Everything we’ve described so far is part of the free Spundge service. If you pay $9 a month, you get a WYSIWYG editor that enables you to customize content, write your own headlines, add comments and generally munge content however you want. The resulting HTML can be posted on any website or blog. At that price, it’s a no-brainer.
Love at First Byte
We love Spundge, and we’re recommending it to everyone who’s tired of picking through RSS feeds or filtering tweets looking for nuggets of information. We’ve long used an RSS reader to monitor the sites listed in the lower left sidebar of this site. That’s more efficient than visiting each site individually, but the lack of filtering is still a problem. We have to scan each headline and summary manually.
With Spundge, we imported our favorite feeds from an OPML file, specified some keywords and were off to the races. Plus we got to take advantage of those 45,000 feeds that the Spundge developers had already found for us, not to mention Twitter and LinkedIn. Our reading time has been reduced dramatically and we’re discovering stuff we didn’t know existed before.

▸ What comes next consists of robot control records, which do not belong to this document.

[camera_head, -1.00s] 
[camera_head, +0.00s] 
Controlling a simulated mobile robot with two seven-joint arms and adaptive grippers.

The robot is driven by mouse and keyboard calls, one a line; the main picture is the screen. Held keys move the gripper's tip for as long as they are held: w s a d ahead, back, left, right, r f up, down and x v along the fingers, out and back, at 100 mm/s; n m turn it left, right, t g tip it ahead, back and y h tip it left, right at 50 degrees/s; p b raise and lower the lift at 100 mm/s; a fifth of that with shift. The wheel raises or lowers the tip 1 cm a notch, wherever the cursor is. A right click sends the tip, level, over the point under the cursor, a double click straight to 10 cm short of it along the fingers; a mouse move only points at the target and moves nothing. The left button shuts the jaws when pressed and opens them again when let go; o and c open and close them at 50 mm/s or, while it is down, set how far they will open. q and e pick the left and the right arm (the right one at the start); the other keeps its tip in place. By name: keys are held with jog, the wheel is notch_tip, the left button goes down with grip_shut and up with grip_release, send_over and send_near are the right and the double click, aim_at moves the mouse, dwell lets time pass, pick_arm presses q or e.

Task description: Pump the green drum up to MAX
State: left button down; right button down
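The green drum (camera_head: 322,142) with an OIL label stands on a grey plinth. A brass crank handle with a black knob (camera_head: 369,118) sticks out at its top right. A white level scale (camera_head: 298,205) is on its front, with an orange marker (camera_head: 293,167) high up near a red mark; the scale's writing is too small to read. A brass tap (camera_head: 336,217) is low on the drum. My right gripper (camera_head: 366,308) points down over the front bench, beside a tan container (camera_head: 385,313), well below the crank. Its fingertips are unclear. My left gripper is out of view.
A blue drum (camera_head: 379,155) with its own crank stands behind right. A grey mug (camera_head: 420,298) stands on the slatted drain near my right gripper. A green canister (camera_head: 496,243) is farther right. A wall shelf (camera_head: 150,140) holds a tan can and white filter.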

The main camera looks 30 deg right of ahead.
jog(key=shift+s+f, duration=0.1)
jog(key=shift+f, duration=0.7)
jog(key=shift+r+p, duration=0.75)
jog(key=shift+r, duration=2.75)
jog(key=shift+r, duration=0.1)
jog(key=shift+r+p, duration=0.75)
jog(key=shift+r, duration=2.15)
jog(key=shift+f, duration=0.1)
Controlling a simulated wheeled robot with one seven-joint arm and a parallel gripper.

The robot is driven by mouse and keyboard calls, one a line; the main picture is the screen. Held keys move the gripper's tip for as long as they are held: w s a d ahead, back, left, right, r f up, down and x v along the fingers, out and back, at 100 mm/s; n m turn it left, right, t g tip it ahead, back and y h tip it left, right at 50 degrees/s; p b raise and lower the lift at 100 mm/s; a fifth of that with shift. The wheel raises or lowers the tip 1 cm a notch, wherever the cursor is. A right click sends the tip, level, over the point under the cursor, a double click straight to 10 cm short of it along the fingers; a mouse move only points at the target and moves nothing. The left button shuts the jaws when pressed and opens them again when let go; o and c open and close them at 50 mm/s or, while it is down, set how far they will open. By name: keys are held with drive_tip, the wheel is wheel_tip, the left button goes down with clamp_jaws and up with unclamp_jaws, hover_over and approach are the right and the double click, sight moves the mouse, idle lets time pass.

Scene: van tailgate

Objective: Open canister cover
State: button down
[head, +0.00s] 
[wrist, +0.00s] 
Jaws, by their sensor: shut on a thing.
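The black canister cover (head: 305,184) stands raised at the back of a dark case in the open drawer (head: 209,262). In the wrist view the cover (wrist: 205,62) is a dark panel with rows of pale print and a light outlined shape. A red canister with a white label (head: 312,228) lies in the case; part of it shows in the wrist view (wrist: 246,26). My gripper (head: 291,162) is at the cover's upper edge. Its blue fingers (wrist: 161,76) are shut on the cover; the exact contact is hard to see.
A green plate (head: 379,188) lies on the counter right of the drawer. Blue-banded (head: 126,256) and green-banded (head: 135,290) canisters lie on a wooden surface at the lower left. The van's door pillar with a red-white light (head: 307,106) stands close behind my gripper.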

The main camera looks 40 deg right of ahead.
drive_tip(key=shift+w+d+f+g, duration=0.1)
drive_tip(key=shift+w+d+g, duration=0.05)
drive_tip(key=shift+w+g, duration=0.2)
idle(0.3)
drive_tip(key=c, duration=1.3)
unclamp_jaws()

Spundge is still in development, and it’s not perfect. The workspace can’t easily be customized, so you can’t selectively display items without jumping through hoops. Spundge lets you specify how many items to embed, but not which ones. The service makes it easy to share items from your workspace on social networks, but links go to a copy of the content on Spundge rather than to the source. We think content providers will have a problem with that.

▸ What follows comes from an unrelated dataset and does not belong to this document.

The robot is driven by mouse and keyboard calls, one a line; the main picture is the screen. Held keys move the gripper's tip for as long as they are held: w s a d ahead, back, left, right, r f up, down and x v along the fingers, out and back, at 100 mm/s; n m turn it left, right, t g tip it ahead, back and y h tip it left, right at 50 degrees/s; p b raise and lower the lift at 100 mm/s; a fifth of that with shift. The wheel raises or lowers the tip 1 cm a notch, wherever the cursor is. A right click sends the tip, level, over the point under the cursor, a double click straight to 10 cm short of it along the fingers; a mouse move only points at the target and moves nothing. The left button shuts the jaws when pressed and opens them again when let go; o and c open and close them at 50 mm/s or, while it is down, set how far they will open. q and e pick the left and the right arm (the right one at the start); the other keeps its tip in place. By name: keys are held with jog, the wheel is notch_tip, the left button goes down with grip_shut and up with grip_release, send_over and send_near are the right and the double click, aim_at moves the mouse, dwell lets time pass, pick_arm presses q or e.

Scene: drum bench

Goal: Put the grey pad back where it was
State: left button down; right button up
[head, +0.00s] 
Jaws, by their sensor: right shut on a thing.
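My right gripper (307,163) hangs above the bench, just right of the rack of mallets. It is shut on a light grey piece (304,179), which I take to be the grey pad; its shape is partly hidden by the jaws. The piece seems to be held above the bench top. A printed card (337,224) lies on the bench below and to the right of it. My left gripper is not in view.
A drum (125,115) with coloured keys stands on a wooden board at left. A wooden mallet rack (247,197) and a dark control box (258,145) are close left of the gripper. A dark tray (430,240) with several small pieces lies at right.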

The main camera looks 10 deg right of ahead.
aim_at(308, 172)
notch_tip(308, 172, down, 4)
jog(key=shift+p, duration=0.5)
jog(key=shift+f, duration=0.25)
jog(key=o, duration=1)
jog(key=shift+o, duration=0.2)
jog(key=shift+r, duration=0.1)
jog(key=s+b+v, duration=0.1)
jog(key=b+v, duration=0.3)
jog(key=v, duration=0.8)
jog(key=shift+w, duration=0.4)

The biggest shortcoming we’ve seen so far is the recommendation engine, which is supposed to “learn” from your choices and deliver more targeted content over time. We haven’t noticed that the quality of our feed is improving, but let’s be fair: Machine learning is devilishly difficult to implement. If Spundge is successful, the investments will come and the quality will improve.
For now, we give the basic Spundge service an unqualified endorsement as a leap forward in technology to filter and organize information. We’re going to experiment with the paid service, and you’ll see the results here. In the meantime, our recommendation is to get thee to a Spundgery.